Although the general public might see many different styles of Yoga, in a variety of locations, Yoga is often categorized as a form of physical fitness. Some might go a bit further by classifying Yoga as a form of wellness or a mind and body exercise.

If you speak to the average participant, most of them would consider the chance of injury, during Yoga class, unthinkable. They have heard of injuries in high-impact classes, but Yoga falls into the low-impact category. Yoga is considered so gentle, that most participants strongly believe it cannot cause harm.

Consider this: Compare one hour of step aerobics to Yoga and your body notices striking differences. At the end of both classes, you feel great, but that is where the similarity ends. There is much creative movement in a step aerobics class, but the feet and legs take a repetitive pounding.

After a typical step aerobics class, your knees, ankles, and toes feel the repetitive impact from the floor. This can result in knee inflammation, stress fractures, shin splints, metatarsalgia (toe joint inflammation), plantar fasciitis (an inflammation of the plantar fascia), sesmoiditis (inflammation of the two small bones below the first metatarsal – ball of the foot), bunions, or hammertoes.

However, none of the movements in a step aerobics class challenge the participant’s range of motion in the same way Hatha Yoga does. When you add movement or speed, to the equation, everything changes. When performing Sun Salutations (Surya Namaskar) or Vinyasa, Power, Ashtanga, and Flow sequences, there is much room for caution.

The following precautions are for teachers to implement for the safety of all students who participate in any form of Yoga with movement. Warm-ups should be practiced before the flowing sequences.

The older your students are, the longer a warm-up session should be. In general, students who are under 30 years of age should warm up from 10 to 15 minutes, regardless of their supposed expertise. Therefore, add some time when teaching students over 30 years of age.
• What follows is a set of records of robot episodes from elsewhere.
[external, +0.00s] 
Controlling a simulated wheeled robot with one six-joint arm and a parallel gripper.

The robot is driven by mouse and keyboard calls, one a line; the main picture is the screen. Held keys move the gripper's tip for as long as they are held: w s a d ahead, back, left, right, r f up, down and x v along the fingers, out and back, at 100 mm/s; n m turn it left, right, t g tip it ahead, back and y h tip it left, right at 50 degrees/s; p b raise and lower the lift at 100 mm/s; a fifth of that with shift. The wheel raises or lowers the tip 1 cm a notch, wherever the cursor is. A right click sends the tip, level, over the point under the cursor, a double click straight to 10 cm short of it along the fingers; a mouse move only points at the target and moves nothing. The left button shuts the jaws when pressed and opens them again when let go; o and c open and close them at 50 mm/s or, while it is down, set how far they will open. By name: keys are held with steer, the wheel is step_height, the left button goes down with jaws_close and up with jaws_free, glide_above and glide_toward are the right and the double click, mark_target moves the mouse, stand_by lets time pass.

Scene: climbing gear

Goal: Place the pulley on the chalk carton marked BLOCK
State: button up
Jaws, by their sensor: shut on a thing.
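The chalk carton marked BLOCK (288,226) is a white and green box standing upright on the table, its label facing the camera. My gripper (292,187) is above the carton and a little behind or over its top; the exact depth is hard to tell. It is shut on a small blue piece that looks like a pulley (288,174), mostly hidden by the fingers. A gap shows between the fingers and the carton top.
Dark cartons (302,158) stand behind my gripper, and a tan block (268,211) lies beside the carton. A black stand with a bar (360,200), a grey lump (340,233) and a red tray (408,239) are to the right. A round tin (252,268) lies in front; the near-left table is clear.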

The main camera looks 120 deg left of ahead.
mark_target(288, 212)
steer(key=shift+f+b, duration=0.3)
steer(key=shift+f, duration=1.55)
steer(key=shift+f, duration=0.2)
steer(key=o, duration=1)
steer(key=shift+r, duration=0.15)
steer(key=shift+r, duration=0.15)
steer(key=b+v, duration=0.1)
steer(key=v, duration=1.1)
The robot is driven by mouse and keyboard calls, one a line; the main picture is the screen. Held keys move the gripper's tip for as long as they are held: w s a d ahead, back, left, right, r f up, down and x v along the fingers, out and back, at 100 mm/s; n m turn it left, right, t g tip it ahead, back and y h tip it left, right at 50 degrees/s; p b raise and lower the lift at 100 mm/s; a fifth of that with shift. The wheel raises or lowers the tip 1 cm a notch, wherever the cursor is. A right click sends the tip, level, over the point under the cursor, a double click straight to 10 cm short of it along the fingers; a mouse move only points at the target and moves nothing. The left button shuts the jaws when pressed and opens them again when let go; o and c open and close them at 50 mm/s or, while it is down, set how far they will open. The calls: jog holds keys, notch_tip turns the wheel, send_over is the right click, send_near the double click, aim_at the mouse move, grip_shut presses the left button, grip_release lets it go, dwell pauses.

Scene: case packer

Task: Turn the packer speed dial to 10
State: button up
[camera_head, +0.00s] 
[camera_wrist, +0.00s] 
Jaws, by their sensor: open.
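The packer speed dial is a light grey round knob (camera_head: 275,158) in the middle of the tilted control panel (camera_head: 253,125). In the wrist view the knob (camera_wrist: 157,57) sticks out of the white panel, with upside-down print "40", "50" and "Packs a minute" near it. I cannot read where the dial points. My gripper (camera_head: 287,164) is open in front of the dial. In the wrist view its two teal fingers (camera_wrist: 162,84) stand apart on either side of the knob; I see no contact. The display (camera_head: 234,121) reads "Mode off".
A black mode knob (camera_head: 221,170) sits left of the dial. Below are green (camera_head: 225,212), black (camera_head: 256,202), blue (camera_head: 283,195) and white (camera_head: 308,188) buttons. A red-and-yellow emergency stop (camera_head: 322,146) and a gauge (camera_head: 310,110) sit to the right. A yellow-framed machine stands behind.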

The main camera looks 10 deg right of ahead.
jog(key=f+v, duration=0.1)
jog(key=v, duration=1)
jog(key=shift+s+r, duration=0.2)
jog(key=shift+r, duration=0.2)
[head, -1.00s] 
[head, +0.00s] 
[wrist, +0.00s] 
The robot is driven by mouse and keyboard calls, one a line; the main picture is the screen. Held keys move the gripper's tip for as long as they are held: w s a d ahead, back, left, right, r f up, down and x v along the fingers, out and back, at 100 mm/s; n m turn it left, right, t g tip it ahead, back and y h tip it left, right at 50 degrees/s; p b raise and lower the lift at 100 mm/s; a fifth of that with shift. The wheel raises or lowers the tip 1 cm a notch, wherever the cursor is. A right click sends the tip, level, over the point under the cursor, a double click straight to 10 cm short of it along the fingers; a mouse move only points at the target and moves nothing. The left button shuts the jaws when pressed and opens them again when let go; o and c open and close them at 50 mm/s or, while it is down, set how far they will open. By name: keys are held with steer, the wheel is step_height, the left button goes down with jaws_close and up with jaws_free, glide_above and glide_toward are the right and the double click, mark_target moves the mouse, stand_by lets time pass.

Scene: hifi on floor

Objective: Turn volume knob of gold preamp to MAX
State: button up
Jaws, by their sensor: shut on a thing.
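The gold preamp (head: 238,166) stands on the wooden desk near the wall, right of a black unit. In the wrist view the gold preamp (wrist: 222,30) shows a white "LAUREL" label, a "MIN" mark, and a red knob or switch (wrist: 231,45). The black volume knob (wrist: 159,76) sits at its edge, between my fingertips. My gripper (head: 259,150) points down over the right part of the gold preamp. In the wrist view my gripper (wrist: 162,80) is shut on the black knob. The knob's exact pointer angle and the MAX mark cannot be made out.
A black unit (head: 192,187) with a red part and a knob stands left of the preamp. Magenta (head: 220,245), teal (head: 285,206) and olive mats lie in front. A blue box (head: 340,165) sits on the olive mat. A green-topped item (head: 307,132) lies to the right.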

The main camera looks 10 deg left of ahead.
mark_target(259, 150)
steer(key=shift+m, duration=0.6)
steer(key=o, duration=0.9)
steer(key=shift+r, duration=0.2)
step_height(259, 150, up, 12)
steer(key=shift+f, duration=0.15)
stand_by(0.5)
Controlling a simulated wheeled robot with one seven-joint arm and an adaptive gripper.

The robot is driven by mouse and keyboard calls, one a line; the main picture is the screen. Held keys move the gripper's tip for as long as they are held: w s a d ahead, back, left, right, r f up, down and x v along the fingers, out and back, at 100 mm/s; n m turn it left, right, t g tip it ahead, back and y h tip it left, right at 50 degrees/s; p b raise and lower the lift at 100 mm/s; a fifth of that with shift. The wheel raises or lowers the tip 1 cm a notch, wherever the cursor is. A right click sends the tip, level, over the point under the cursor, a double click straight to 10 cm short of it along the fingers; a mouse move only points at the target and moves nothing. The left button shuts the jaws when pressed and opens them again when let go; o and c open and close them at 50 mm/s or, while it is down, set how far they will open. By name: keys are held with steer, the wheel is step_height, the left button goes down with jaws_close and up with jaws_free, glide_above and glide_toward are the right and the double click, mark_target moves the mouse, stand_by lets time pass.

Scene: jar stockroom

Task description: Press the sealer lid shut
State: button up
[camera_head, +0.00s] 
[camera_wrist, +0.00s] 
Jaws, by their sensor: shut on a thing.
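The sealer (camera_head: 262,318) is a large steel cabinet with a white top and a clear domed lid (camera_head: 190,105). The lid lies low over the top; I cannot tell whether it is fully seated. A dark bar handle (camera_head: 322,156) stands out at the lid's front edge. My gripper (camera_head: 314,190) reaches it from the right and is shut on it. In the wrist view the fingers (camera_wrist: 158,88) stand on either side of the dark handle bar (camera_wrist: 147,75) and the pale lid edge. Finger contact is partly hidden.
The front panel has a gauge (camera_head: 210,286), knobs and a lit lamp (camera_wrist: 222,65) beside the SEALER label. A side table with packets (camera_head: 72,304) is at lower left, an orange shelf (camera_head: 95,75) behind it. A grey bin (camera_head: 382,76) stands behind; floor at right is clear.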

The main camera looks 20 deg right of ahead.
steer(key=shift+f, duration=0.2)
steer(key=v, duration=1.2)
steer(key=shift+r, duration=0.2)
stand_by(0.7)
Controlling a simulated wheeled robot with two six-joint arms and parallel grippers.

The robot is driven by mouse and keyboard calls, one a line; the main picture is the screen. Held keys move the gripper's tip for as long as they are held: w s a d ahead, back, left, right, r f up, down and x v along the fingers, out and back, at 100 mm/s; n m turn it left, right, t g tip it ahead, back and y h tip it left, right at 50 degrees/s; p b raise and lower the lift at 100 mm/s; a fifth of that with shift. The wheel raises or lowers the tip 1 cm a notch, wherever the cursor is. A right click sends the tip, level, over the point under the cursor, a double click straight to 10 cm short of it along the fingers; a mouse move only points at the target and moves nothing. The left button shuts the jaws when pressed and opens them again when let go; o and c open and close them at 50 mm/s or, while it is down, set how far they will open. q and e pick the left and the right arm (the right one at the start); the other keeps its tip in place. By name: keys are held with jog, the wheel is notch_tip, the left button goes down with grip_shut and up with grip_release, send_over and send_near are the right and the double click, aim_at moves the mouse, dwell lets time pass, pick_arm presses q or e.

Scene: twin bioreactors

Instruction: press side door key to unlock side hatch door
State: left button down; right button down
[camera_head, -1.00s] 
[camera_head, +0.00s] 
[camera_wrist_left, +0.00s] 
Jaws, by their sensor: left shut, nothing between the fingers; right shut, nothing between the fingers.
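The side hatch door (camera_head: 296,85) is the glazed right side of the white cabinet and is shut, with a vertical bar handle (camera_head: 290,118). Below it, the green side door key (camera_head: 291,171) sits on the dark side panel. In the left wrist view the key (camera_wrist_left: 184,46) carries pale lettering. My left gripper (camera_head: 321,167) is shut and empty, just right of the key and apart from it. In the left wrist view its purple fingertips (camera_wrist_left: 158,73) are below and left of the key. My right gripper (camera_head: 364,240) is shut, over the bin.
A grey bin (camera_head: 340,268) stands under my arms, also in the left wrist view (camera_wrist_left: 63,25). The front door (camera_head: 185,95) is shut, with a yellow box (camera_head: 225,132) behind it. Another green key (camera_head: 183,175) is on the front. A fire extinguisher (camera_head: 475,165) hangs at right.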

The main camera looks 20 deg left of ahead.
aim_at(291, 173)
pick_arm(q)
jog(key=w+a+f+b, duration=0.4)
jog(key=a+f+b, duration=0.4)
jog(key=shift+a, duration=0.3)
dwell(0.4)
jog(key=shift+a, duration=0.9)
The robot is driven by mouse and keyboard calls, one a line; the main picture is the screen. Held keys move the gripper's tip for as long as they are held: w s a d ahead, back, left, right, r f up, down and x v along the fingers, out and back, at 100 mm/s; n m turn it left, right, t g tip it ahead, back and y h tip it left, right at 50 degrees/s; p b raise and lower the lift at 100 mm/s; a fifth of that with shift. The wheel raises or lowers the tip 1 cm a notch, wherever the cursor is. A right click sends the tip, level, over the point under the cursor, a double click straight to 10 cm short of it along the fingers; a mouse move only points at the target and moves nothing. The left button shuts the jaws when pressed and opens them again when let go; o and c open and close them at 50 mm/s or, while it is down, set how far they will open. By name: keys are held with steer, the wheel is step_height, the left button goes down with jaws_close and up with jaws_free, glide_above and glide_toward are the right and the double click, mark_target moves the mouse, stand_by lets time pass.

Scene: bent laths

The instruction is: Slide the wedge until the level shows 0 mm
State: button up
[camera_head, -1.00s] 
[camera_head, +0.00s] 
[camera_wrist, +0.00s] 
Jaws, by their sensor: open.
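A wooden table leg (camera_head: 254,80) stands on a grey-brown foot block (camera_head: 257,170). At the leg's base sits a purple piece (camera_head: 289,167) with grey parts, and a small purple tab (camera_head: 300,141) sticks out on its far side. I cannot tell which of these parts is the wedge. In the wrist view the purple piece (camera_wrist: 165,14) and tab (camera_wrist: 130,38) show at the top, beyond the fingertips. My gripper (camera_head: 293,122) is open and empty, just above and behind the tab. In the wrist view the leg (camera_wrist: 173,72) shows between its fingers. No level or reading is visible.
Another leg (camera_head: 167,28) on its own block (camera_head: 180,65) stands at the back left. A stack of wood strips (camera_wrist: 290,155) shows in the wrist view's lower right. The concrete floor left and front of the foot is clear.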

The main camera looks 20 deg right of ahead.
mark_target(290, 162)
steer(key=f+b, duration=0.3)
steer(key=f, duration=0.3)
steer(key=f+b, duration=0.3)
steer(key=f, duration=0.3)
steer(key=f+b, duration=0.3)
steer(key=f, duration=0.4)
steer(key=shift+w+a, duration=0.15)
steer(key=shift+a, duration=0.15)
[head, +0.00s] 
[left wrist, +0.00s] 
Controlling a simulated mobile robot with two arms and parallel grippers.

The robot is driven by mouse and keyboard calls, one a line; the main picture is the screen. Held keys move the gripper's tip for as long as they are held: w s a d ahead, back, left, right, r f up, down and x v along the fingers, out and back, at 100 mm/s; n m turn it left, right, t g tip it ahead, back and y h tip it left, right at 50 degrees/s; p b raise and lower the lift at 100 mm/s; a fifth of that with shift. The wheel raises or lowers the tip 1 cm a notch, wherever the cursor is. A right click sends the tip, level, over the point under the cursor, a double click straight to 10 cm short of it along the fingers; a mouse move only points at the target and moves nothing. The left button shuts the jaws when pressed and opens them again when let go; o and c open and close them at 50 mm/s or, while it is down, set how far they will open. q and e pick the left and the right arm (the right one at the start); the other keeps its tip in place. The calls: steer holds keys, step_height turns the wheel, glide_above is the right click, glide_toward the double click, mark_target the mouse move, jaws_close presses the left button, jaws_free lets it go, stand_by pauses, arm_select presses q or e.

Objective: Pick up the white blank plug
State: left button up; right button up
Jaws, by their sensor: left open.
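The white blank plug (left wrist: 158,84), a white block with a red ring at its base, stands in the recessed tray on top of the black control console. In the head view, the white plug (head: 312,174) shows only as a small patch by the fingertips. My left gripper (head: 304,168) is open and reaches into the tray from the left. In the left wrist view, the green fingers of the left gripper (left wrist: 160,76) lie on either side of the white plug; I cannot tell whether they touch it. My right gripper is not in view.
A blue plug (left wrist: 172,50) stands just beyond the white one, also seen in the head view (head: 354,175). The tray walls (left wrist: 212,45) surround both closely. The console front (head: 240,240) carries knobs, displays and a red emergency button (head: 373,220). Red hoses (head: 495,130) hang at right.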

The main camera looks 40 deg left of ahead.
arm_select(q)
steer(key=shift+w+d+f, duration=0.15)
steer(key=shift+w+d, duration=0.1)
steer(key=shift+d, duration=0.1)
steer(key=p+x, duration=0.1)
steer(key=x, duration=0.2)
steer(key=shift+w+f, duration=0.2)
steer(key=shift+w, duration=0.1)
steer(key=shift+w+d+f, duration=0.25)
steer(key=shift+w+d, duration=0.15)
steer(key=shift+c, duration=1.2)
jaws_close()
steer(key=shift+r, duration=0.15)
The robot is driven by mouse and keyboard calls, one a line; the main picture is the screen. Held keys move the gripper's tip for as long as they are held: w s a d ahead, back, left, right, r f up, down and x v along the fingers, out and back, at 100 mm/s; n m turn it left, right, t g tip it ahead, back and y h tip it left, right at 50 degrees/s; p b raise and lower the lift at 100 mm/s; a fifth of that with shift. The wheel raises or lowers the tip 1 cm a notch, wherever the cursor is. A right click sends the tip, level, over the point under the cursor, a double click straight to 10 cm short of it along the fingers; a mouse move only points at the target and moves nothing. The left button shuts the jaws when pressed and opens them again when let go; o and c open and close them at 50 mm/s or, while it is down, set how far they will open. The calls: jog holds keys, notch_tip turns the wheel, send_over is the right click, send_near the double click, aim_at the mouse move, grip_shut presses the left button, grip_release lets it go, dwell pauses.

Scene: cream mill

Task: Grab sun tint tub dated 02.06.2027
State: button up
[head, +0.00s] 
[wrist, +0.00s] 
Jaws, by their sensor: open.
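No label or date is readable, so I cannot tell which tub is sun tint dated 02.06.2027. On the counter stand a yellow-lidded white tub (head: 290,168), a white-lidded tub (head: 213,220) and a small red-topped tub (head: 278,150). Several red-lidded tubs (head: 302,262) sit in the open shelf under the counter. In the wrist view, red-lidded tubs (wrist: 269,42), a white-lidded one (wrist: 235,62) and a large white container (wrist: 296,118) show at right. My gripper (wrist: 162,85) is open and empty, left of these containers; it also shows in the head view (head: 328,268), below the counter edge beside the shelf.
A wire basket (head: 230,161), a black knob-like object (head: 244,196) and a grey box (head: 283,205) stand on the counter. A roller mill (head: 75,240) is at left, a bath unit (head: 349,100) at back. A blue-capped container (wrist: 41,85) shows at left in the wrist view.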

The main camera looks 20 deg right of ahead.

When performing a flowing sequence, have your students perform the first round slowly. Make sure you observe all of your students carefully – even the students who gravitate toward the corners or the back of the room. Observing your students, at all times, in your class, is specifically for your students’ safety.

Your performance is for demonstration purposes only. When teaching Yoga classes, your responsibility is primarily geared toward student safety, and your personal practice is irrelevant.